Stone Sour are a well-known American rock band, formed by members of Slipknot, Corey Taylor and Jim Root. They have released five albums. Their fourth and fifth albums are a set: House of Gold and Bones Part 1 and 2. Along with these albums, Taylor decided to dabble in comics, releasing a four-issue mini-series that goes along with the two albums, following the journey of a character called ‘The Protagonist’. Following as the sequel to Part 1, fans of Stone Sour will not be disappointed by this release.

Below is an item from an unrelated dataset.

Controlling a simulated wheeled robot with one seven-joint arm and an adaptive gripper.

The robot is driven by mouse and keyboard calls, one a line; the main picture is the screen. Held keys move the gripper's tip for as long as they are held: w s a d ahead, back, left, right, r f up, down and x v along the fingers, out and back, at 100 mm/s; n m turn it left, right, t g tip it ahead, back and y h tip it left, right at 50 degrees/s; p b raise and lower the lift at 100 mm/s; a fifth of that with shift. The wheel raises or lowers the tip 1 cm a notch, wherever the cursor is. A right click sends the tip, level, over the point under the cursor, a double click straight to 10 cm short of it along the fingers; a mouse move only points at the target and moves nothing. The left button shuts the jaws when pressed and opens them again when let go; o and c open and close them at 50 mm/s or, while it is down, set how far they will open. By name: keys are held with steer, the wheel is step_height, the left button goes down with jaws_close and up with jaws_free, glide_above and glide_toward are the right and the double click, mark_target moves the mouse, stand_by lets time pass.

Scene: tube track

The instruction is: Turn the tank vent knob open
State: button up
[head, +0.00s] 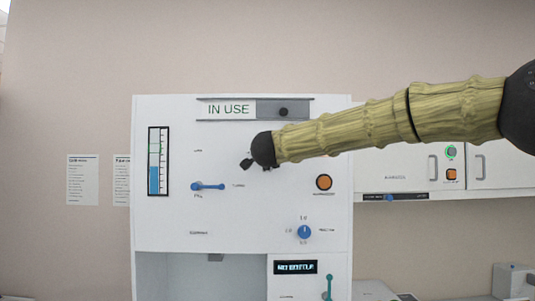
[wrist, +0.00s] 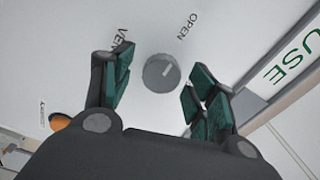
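The vent knob is a round grey dial (wrist: 161,73) on the white panel, with a pale mark pointing toward the upper right in the wrist view. The word OPEN (wrist: 187,26) is printed above and right of it, and a partly covered label starting "VEN" (wrist: 122,36) is at upper left. My gripper (wrist: 158,80) is open, its green-padded fingers to either side of the knob with gaps showing; I cannot tell its exact distance from the panel. In the head view my gripper (head: 252,163) is at the panel's upper middle, and the knob is hidden behind my arm.
The white cabinet (head: 165,232) carries an IN USE slider sign (head: 228,109) above, a blue gauge (head: 154,180), a blue lever (head: 207,186), an orange button (head: 323,182) and a blue dial (head: 304,232). A NO BOTTLE display (head: 295,267) sits lower.

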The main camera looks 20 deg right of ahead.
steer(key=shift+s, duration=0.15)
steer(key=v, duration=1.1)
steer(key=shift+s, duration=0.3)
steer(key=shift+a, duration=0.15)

Much darker than the first, Part 2 I would say is one of their best albums – it has a lot of substance that can partially be credited to the dark lyrics that help to form the character of Taylor’s comic series, but also due to some seriously complex guitar work. The first track Red City is a great opening track that gives you a taste of the tracks to come – hard drumming, guitar riffs, group vocals, and interesting tempo changes. Black John has some awesome aggressive lyrics that go well with the blunt rhythms. They also have some great guitar solos. Sadist is one of the ballads of the album, with personally provocative lyrics. We then after some radio sounding white noise progress directly into a resolution with the next track Pekinpah with its heavy slow beat. Stalemate is one of those promise types of tracks, quickening the pace again for the listener. Gravesend is an interesting track; the layered vocals are pretty cool if you listen closely – one of my favorite tracks off the album. 82 and The Uncanny Valley are the lighter more rock styled tracks of the album. Blue Smoke has some atmospheric type propeller sounds, piano, and echoed vocals. The next track was the single for the album Do Me A Favor – a pretty good single for the album (it frequented my weekly iPod playlists), although I felt it could have been placed better within the context of the album. The Conflagration has more of these deep lyrics – could definitely be sung dramatically out in the rain in a RomCom. House of Gold and Bones is the last track, and brings an ending to the story of the album – I like that the track with the album name was last. All said and done, I can see why this album had been raved about; it is interesting and enjoyable to listen to. If you are interested in the story of ‘The Protagonist’ there are interviews with Taylor for each individual track on youtube where he outlines the progression of his character (See link below for Gravesend). After watching some of these interviews, I realized that to Taylor, it was not just a character, but a reflection of himself – this explains why many of the tracks had moments you could tell were personal to him… this definitely played a major part in what made this album so first-class!
Review by Jamie Erickson.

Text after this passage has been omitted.